最后想谈谈多线程/多进程:由于python中全局解释器锁(GIL)的存在,在任意时刻只允许一个线程在解释器中运行,因此python的多线程不适合处理cpu密集型的任务。想要处理CPU密集型任务,可以使用多进程模型;多个进程之间,使用的虚拟地址空间是独立的,只能通过Queue、Pipe来互相通信,这也是爬虫中考虑采用单独一个进程来去重的原因。而多进程间的同步和停止也是很关键的,若要判断进程是否该停止,队列的empty()方法应该尽量少用,因为你不知道是否还有数据等待着put到队列中,所以会容易产生误判;要判断进程停止,可以在数据插入队列最后插入一结束标示符,一旦其他进程检测到这个结束标示符,结束进程。
上面是纯文字描述,下面就该是code了。
爬取前50页:
def parse_pre_50page_product(self , queue):
options = Options()
options.add_argument('-headless')
driver = Firefox(executable_path='D:\SeleniumDriver\geckodriver.exe', firefox_options=options)
wait = WebDriverWait(driver, timeout=20)
# 搜索关键字
driver.get('https://www.taobao.com/')
wait.until(expected.visibility_of_element_located((By.CSS_SELECTOR, '.search-combobox-input-wrap input'))).send_keys('充电宝')
wait.until(expected.visibility_of_element_located((By.CSS_SELECTOR, 'button.btn-search.tb-bg'))).click()

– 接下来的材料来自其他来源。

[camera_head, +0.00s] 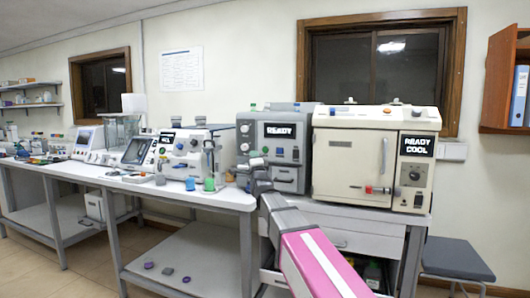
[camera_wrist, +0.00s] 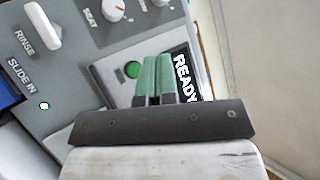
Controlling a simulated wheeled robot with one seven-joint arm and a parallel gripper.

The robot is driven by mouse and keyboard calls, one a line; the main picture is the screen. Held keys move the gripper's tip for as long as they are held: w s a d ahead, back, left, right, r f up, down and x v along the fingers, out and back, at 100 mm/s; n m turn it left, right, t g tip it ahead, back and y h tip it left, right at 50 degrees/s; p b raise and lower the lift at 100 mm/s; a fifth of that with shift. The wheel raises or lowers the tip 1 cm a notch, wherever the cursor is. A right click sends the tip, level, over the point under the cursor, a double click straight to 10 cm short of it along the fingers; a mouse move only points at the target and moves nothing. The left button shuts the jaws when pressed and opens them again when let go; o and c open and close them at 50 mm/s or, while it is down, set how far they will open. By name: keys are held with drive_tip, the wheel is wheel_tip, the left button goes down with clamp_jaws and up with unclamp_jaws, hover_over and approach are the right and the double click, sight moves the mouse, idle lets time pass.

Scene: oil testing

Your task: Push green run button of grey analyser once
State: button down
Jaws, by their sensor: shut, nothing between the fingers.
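The grey analyser (camera_head: 275,131) stands on the bench in the head view, its display (camera_head: 280,131) reading READY. In the wrist view, its tilted grey front panel (camera_wrist: 85,50) fills the left and middle. The green run button (camera_wrist: 132,69) is a round button in a pale surround, just left of my fingers. My gripper (camera_wrist: 158,58) has green fingers shut together and empty, pointing at the panel between the button and the READY display (camera_wrist: 184,78). Contact cannot be told. In the head view my gripper (camera_head: 257,164) is small, in front of the analyser's lower left front.
A cream oven-like unit (camera_head: 337,158) reading READY COOL stands close to the right of the analyser. White knobs (camera_wrist: 114,9) and a white RINSE lever (camera_wrist: 41,27) stick out of the panel. Blue and green small bottles (camera_head: 209,184) stand on the bench to the left.

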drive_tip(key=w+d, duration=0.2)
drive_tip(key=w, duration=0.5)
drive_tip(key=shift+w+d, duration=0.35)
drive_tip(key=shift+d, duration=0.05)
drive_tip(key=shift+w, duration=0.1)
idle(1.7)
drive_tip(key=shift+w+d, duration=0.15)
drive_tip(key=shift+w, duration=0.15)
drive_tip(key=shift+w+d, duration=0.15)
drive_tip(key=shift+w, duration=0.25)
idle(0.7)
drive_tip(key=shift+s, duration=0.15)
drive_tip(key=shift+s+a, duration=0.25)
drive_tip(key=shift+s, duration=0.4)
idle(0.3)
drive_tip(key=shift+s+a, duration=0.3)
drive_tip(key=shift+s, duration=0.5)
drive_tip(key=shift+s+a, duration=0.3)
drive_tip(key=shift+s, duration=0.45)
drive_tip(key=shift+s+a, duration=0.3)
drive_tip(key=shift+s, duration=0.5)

print('---------------process 1 is running--------------')
for i in range(50):
page_num = i+1
current_url = driver.current_url
#点击下一页
try:
driver.get(current_url)
print('Click the next page')
wait.until(expected.visibility_of_element_located((By.CSS_SELECTOR, '.item.next a.J_Ajax.num.icon-tag'))).click()
except:
print('no page to next')
break
# time.sleep(5)
print('--------------parse {}nth page product--------------'.format(page_num))
# 加锁,是为了防止散乱的打印。 保护一些临界状态
# 多个进程运行的状态下,如果同一时刻都调用到parse,那么显示的打印结果(数据处理结果)将会混乱
# lock.acquire()
self.parse(driver.page_source , queue)
# lock.release()
爬取后50页:
def parse_pro_50page_product(self , queue):
options = Options()
options.add_argument('-headless')
driver = Firefox(executable_path='D:\SeleniumDriver\geckodriver.exe', firefox_options=options)

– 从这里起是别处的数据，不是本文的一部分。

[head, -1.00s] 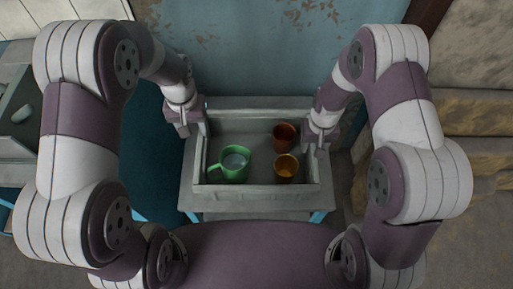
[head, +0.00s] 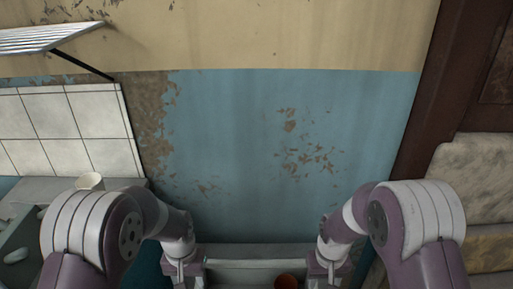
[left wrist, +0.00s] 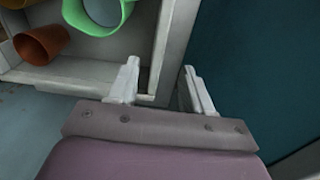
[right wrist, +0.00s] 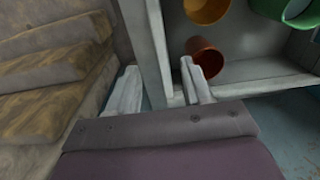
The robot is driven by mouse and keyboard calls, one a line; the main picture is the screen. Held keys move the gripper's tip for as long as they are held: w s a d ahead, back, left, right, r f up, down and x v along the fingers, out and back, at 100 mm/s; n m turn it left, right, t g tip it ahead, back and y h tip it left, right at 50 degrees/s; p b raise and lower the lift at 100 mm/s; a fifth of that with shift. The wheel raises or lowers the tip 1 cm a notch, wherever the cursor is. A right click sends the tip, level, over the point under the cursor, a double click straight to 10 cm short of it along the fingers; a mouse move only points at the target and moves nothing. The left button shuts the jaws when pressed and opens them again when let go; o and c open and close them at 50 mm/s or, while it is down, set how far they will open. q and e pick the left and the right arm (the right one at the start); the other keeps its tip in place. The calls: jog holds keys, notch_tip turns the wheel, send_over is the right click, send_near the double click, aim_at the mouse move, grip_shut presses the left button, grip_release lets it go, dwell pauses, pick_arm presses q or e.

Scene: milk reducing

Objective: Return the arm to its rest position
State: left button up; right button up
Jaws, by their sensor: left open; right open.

wait = WebDriverWait(driver, timeout=20)
# 搜索关键字
driver.get('https://s.taobao.com/search?q=%E5%85%85%E7%94%B5%E5%AE%9D&imgfile=&commend=all&ssid=s5-e&search_type=item&sourceId=tb.index&spm=a21bo.2017.201856-taobao-item.2&ie=utf8&initiative_id=tbindexz_20170306&bcoffset=-141&ntoffset=-141&p4ppushleft=1%2C48&s=2156')
print('------------process 2 is running--------------')
for i in range(50 , 100):
page_num = i+1
current_url = driver.current_url
#点击下一页
try:
driver.get(current_url)
print('Click the next page')
wait.until(expected.visibility_of_element_located((By.CSS_SELECTOR, '.item.next a.J_Ajax.num.icon-tag'))).click()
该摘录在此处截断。